▶ [Exercise task]
Write the material out again in full, word for word. Do not include the pictures.

********

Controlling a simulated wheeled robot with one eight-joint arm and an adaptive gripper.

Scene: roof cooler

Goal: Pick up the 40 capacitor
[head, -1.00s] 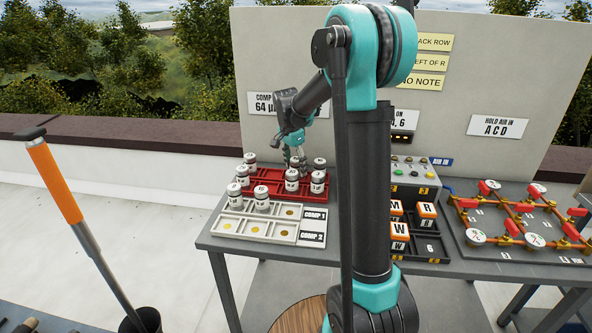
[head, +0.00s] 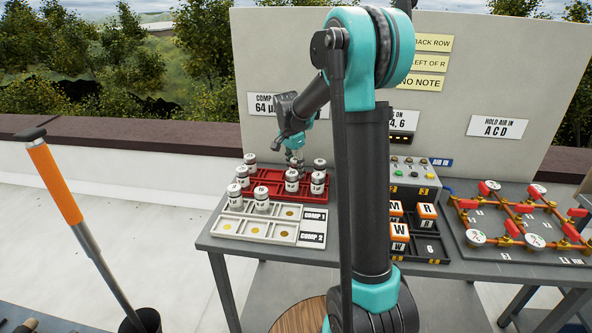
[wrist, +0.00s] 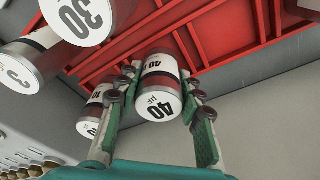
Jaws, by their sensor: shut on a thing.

********

▶ [Reply to the task]
Controlling a simulated wheeled robot with one eight-joint arm and an adaptive gripper.

Scene: roof cooler

Goal: Pick up the 40 capacitor
[head, -1.00s] 
[head, +0.00s] 
[wrist, +0.00s] 
Jaws, by their sensor: shut on a thing.

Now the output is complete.